» **Stated goal**
Would you transcribe the listing that follows, character for character, and omit its images?

» **Collected data**
=======

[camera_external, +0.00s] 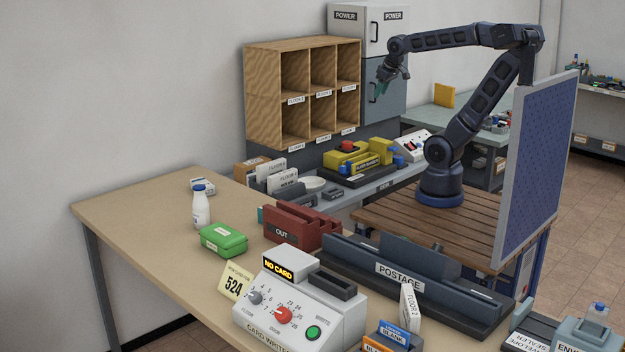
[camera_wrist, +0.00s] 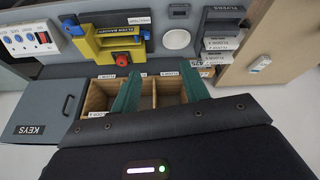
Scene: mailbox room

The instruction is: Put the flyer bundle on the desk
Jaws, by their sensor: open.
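My gripper (camera_external: 383,88) is raised in front of the wooden pigeonhole shelf and the grey cabinet. In the wrist view its two green fingers (camera_wrist: 161,89) are apart with nothing between them, above the shelf's openings (camera_wrist: 146,92). No flyer bundle can be made out for certain. White labelled pieces (camera_wrist: 221,44) by the dark "FLYERS" tray (camera_wrist: 222,13) are too small to identify. A yellow bander (camera_external: 352,158) with a red knob stands on the grey counter; it also shows in the wrist view (camera_wrist: 108,42). The beige desk (camera_external: 150,215) fills the left foreground.
The desk carries a white bottle (camera_external: 201,208), a green box (camera_external: 223,239), a red "OUT" tray (camera_external: 297,228), a card writer (camera_external: 298,308) and a postage unit (camera_external: 400,275). Its far left end is mostly clear. A blue panel (camera_external: 538,165) stands right of my arm.

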=======

» **Answer to the exercise**
[camera_external, +0.00s] 
[camera_wrist, +0.00s] 
Scene: mailbox room

The instruction is: Put the flyer bundle on the desk
Jaws, by their sensor: open.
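My gripper (camera_external: 383,88) is raised in front of the wooden pigeonhole shelf and the grey cabinet. In the wrist view its two green fingers (camera_wrist: 161,89) are apart with nothing between them, above the shelf's openings (camera_wrist: 146,92). No flyer bundle can be made out for certain. White labelled pieces (camera_wrist: 221,44) by the dark "FLYERS" tray (camera_wrist: 222,13) are too small to identify. A yellow bander (camera_external: 352,158) with a red knob stands on the grey counter; it also shows in the wrist view (camera_wrist: 108,42). The beige desk (camera_external: 150,215) fills the left foreground.
The desk carries a white bottle (camera_external: 201,208), a green box (camera_external: 223,239), a red "OUT" tray (camera_external: 297,228), a card writer (camera_external: 298,308) and a postage unit (camera_external: 400,275). Its far left end is mostly clear. A blue panel (camera_external: 538,165) stands right of my arm.

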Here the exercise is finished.